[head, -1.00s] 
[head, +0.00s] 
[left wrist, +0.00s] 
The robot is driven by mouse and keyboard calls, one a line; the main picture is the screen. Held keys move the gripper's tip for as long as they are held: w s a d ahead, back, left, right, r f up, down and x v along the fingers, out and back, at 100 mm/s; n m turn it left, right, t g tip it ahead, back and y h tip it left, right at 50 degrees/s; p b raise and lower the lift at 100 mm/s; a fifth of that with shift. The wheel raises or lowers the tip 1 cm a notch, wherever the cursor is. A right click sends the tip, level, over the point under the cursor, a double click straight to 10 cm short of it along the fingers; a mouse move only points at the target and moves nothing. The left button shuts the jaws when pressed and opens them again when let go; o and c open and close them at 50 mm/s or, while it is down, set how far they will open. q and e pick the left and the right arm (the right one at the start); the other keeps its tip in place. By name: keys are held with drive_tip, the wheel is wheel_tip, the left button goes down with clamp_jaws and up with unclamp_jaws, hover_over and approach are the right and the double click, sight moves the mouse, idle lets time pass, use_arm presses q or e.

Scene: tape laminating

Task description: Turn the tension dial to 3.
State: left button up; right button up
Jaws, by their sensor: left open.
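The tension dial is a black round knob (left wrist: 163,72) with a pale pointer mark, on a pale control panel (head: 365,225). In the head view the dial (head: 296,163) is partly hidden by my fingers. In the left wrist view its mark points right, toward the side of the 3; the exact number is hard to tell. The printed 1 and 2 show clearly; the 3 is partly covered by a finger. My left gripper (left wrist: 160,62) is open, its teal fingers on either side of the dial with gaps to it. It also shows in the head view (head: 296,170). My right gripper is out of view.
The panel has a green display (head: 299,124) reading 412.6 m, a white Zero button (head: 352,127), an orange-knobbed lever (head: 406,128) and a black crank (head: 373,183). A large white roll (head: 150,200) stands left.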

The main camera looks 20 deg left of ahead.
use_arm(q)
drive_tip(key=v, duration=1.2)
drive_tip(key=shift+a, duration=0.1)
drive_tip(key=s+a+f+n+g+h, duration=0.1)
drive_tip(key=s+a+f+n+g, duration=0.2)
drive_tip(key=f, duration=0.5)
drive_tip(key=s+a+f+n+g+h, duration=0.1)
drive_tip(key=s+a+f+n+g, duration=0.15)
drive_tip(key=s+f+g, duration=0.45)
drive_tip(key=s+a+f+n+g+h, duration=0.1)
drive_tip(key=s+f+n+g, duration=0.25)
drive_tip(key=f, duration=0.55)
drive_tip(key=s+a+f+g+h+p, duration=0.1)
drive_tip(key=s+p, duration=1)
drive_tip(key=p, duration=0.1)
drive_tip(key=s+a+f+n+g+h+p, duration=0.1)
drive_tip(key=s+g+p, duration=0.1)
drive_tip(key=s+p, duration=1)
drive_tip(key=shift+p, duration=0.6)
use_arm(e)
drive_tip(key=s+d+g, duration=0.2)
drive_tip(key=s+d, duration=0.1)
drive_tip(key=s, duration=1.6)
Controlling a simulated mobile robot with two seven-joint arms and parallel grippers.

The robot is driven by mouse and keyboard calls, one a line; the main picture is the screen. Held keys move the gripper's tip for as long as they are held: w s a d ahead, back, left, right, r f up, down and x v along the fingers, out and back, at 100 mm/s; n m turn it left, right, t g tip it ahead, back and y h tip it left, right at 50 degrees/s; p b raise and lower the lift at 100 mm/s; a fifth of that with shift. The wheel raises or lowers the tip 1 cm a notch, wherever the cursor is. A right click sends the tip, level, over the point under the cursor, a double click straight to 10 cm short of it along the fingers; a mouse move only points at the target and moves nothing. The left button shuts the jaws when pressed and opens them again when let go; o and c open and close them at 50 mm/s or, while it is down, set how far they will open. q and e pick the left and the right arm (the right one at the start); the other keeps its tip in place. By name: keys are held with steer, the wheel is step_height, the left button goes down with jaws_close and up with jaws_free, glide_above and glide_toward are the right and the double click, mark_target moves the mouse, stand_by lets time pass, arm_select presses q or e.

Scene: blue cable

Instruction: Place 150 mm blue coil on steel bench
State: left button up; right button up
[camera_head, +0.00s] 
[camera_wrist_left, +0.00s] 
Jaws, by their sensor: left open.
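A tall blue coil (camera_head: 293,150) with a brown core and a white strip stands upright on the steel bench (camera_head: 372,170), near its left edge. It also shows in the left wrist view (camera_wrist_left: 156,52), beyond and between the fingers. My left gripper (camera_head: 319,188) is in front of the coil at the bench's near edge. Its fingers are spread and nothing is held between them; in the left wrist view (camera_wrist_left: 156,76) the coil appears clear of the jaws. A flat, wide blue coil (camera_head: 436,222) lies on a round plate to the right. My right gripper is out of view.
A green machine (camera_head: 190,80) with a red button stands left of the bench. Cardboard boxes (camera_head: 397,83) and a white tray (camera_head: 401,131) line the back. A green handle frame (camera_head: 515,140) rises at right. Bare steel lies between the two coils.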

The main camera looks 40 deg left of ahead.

————

Stated problem: Repeat every entry exactly as written above.

Written answer:
[head, -1.00s] 
[head, +0.00s] 
[left wrist, +0.00s] 
The robot is driven by mouse and keyboard calls, one a line; the main picture is the screen. Held keys move the gripper's tip for as long as they are held: w s a d ahead, back, left, right, r f up, down and x v along the fingers, out and back, at 100 mm/s; n m turn it left, right, t g tip it ahead, back and y h tip it left, right at 50 degrees/s; p b raise and lower the lift at 100 mm/s; a fifth of that with shift. The wheel raises or lowers the tip 1 cm a notch, wherever the cursor is. A right click sends the tip, level, over the point under the cursor, a double click straight to 10 cm short of it along the fingers; a mouse move only points at the target and moves nothing. The left button shuts the jaws when pressed and opens them again when let go; o and c open and close them at 50 mm/s or, while it is down, set how far they will open. q and e pick the left and the right arm (the right one at the start); the other keeps its tip in place. By name: keys are held with drive_tip, the wheel is wheel_tip, the left button goes down with clamp_jaws and up with unclamp_jaws, hover_over and approach are the right and the double click, sight moves the mouse, idle lets time pass, use_arm presses q or e.

Scene: tape laminating

Task description: Turn the tension dial to 3.
State: left button up; right button up
Jaws, by their sensor: left open.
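The tension dial is a black round knob (left wrist: 163,72) with a pale pointer mark, on a pale control panel (head: 365,225). In the head view the dial (head: 296,163) is partly hidden by my fingers. In the left wrist view its mark points right, toward the side of the 3; the exact number is hard to tell. The printed 1 and 2 show clearly; the 3 is partly covered by a finger. My left gripper (left wrist: 160,62) is open, its teal fingers on either side of the dial with gaps to it. It also shows in the head view (head: 296,170). My right gripper is out of view.
The panel has a green display (head: 299,124) reading 412.6 m, a white Zero button (head: 352,127), an orange-knobbed lever (head: 406,128) and a black crank (head: 373,183). A large white roll (head: 150,200) stands left.

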The main camera looks 20 deg left of ahead.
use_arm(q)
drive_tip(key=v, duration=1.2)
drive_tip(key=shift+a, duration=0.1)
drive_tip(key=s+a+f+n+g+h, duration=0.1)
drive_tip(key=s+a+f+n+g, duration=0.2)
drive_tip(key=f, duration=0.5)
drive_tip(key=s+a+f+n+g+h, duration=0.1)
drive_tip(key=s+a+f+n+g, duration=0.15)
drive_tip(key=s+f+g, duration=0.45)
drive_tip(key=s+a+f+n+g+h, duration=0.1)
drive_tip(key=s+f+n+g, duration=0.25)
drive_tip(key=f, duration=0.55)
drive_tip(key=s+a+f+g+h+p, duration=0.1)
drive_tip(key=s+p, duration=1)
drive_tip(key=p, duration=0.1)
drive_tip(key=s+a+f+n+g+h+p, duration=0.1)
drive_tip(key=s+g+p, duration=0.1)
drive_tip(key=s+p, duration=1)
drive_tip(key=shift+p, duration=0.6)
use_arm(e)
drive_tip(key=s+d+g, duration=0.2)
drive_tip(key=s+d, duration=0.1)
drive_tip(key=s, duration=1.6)
Controlling a simulated mobile robot with two seven-joint arms and parallel grippers.

The robot is driven by mouse and keyboard calls, one a line; the main picture is the screen. Held keys move the gripper's tip for as long as they are held: w s a d ahead, back, left, right, r f up, down and x v along the fingers, out and back, at 100 mm/s; n m turn it left, right, t g tip it ahead, back and y h tip it left, right at 50 degrees/s; p b raise and lower the lift at 100 mm/s; a fifth of that with shift. The wheel raises or lowers the tip 1 cm a notch, wherever the cursor is. A right click sends the tip, level, over the point under the cursor, a double click straight to 10 cm short of it along the fingers; a mouse move only points at the target and moves nothing. The left button shuts the jaws when pressed and opens them again when let go; o and c open and close them at 50 mm/s or, while it is down, set how far they will open. q and e pick the left and the right arm (the right one at the start); the other keeps its tip in place. By name: keys are held with steer, the wheel is step_height, the left button goes down with jaws_close and up with jaws_free, glide_above and glide_toward are the right and the double click, mark_target moves the mouse, stand_by lets time pass, arm_select presses q or e.

Scene: blue cable

Instruction: Place 150 mm blue coil on steel bench
State: left button up; right button up
[camera_head, +0.00s] 
[camera_wrist_left, +0.00s] 
Jaws, by their sensor: left open.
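A tall blue coil (camera_head: 293,150) with a brown core and a white strip stands upright on the steel bench (camera_head: 372,170), near its left edge. It also shows in the left wrist view (camera_wrist_left: 156,52), beyond and between the fingers. My left gripper (camera_head: 319,188) is in front of the coil at the bench's near edge. Its fingers are spread and nothing is held between them; in the left wrist view (camera_wrist_left: 156,76) the coil appears clear of the jaws. A flat, wide blue coil (camera_head: 436,222) lies on a round plate to the right. My right gripper is out of view.
A green machine (camera_head: 190,80) with a red button stands left of the bench. Cardboard boxes (camera_head: 397,83) and a white tray (camera_head: 401,131) line the back. A green handle frame (camera_head: 515,140) rises at right. Bare steel lies between the two coils.

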The main camera looks 40 deg left of ahead.

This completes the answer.